Almost a third of trafficking victims are children, according to United Nations Office on Drugs and Crime. 20% of all trafficking victims are girls.
The demand for younger and younger victims in the prostitution trade means that more girls are becoming victims of sex trafficking.
Protecting young people from trafficking is an important priority, as is ensuring that they are protected throughout their lives. There are greater efforts by governments to address the impact of sex trafficking and prostitution on children.
However, despite this, there is little acknowledgement that prostituted adults were often forced or coerced into prostitution through trafficking and other means as children or the particular vulnerabilities of adolescent girls as they fall through protection gaps in policies that focus on children.
Governments must take a life stage approach and ensure that laws and policies need to protect both women and children from sex trafficking.
Victims, especially adult women in prostitution, are often prejudged as being responsible for their situation, that they have “chosen” to sell their bodies. This results in moral approaches being employed to “rescue them”, and ensuring that they become “responsible” individuals.
We must consider the socio-economic factors that lead to men buying sex, and women and girls socio-economic vulnerabilities. They are not criminals but victims who require protection and support.
Equality Now is working with partners across the world including Malawi and Kenya, to advocate for enactment and implementation of strong laws that protect women and girls and punish perpetrators. We are targeting the roots of the problem – the demand for paid sex – to protect women and girls from trafficking.
In addition to laws that punish traffickers, pimps and buyers, we also call on governments to address gender inequality and not treat women and girls as criminals but rather as victims of crime requiring protection and support.
Human trafficking for sexual exploitation is not confined to specific countries or geographical borders. A country can either be a human trafficking source, transit, or destination, or sometimes encompass all the three, like in the case of Malawi which is a source, transit and destination country for trafficking for sexual exploitation from within the country and from other countries.
Traffickers capitalize on the vulnerabilities created by permeable borders, unemployment, illiteracy, poverty and generally a lack of economic opportunities to exploit young girls and women in Malawi.
We believe that effective movements must originate from the ‘experts’ who are women at the frontlines, and who understand the realities in their part of the world. We have listened to women survivors of sex trafficking and sexual exploitation in the context of tourism industry such as Kenya and believe that solutions lie in listening to the voices of women and girls who are survivors.
Kenya is one of the countries with growing sex tourism occurring in the context of a booming tourism industry and increased foreign investment which contribute to greater movement of people, sex buyers included. For instance, along the coastline, the beach resorts, historical monuments and other natural resources are major attractions and attract high numbers of tourists and travelers. It is also rife in other inland areas in the rift valley with its natural attraction.

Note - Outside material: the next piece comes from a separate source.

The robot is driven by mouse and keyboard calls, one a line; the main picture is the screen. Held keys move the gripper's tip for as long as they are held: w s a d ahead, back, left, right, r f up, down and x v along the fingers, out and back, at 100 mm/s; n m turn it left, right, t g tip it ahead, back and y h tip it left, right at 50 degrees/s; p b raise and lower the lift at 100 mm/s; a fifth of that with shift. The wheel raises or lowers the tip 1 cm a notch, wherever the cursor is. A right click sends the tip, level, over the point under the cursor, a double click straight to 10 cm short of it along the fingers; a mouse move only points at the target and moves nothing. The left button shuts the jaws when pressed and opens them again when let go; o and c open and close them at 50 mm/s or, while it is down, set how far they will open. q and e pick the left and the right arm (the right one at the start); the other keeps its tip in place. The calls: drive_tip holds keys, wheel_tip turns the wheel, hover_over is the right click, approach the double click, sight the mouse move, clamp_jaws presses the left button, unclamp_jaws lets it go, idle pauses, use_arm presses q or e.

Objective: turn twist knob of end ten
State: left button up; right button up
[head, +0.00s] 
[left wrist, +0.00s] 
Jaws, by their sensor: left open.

The sexual exploitation of women and girls in travel and tourism both directly and indirectly fuels sex trafficking. It is a part of the prostitution industry. Demand is created by those who buy sex, and results in the trafficking of vulnerable women and girls to meet the demand.
It feeds into a global US$99 billion dollar industry where traffickers and pimps make huge profits, fueled by the demand of those who buy sex.
We acknowledge the government’s efforts to address sexual exploitation in travel and tourism but more needs to be done. The government of Kenya has put in place a number of laws and policy frameworks aimed at protecting those most at risk such as the Sexual Offences Act, the Children Act and the Trafficking in Persons Act, as well as the National Plan of Action against the Sexual Exploitation of Children.
The Kenyan Constitution provides for the rights of citizens in accordance with international law and Kenya is a signatory to international law such as the Palermo Protocol and has committed to putting in place measures to achieve the SDGs, which provide for the protection of victims and address gender inequality and discrimination as the root causes leading to sexual exploitation. However, there still remains a lot to be done.
Survivors of sex trafficking are clear that what they have experienced is rape, not forced labour. Therefore, beyond narrations of personal experiences, we need to listen to their perspectives on the solutions – what needs to change in law, policy and practice and what support they need.
Therefore, in addition to laws and policies that target traffickers, pimps and buyers, the Kenyan government enacts strong laws that promote gender equality and eliminate discrimination in all aspects of women and girls’ lives and throughout their lives.
We call upon the Kenyan Government to leverage the political will in the SDGs and ensure that no woman or girl is left behind.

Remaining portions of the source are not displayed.